Sunday, January 19, 2014

G.B.F.






Three high-school social queens compete for what magazines tell them is the hottest new accessory – a gay best friend – in the aggressively unfunny comedy “G.B.F.”


There’s the sassy black one, Caprice (Xosha Roquemore, a name begging to be used in a crossword); the prissy Mormon one, ‘Shley (Andrea Bowen); and Fawcett (Sasha Pieterse), the blonde cheerleader whose proficiency in chemistry she keeps a closely guarded secret.

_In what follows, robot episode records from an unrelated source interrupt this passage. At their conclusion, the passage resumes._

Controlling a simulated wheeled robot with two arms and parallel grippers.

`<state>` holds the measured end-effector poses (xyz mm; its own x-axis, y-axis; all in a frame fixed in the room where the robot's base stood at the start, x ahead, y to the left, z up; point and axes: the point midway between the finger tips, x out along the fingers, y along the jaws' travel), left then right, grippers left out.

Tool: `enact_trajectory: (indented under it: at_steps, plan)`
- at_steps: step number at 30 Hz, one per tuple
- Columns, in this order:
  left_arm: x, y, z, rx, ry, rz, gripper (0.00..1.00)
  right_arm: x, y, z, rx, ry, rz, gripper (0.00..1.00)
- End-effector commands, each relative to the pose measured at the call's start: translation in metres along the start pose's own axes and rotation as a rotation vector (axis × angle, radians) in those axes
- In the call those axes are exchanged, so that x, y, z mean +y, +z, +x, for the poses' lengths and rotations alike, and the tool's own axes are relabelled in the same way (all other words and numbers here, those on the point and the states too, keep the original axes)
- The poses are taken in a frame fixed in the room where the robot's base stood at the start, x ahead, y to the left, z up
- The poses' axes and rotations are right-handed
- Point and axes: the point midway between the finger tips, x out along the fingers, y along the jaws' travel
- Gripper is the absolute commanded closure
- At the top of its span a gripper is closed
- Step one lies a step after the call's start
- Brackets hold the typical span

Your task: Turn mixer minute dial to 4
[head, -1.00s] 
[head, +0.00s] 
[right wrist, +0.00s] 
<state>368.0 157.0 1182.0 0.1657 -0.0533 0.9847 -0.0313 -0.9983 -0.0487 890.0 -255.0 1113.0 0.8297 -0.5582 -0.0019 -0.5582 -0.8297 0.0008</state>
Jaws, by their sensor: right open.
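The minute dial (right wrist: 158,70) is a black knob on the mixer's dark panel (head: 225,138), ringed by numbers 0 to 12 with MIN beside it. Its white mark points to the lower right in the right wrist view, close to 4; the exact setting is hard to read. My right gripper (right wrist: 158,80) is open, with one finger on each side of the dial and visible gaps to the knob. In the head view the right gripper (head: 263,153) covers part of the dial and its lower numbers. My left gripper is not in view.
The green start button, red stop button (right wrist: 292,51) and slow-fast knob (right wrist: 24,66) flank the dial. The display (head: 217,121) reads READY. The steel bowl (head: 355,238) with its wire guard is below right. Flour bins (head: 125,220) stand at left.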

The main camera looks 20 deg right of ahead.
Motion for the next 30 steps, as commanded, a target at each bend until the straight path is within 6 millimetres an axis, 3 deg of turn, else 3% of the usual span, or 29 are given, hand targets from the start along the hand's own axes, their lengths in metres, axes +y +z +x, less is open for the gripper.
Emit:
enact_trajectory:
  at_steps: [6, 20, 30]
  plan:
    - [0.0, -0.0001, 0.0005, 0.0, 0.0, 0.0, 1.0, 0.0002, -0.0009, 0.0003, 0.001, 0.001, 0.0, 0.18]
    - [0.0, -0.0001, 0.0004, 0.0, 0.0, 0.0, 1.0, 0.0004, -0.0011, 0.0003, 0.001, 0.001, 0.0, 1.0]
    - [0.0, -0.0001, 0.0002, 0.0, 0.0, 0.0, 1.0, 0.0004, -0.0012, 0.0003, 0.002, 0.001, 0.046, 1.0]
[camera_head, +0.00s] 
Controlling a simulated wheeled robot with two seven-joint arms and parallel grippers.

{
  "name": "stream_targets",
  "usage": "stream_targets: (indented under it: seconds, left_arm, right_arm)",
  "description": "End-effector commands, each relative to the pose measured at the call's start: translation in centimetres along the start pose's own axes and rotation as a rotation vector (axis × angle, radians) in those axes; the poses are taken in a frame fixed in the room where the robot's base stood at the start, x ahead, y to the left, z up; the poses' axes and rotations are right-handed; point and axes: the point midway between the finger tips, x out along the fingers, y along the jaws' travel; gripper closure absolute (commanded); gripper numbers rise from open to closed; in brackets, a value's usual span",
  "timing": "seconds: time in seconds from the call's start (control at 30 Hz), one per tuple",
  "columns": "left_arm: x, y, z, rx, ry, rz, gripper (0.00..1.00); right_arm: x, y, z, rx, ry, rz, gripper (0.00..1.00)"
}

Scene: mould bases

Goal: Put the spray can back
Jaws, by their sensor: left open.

These are one-note characters no better drawn than Elle’s girlfriends in “Legally Blonde,” but there’s more wit in that show’s opening number, “Omigod You Guys,” than in all of “G.B.F.”

At the center is sweet, gay Tanner, inadvertently outed when a teacher confiscates his cell phone during class and the girls download a gay hookup app to determine his location. As played by newcomer Michael J. Willett, he’s meek and whiny, a mouse among big cats. His best friend, Brent (Paul Iacono), is flamingly gay, but we’re supposed to believe he “hasn’t told anyone yet,” making Tanner the must-have senior prom arm candy. The dialogue in “G.B.F.” comes fast and relentless – George Northy’s script must run to thousands of pages – but the satire never attains the level of, say, the first half of “Heathers,” and director Darren Stein lurches from over-the-top fantasy to treacly sentimentality. Natasha Lyonne teleports in from obscurity to play the school’s GSA adviser, while Megan Mullally gets the painfully unfunny and truly head-scratching part of Brent’s mother, so eager for her son to experience gay sex she all but sticks Tanner’s dick up his ass.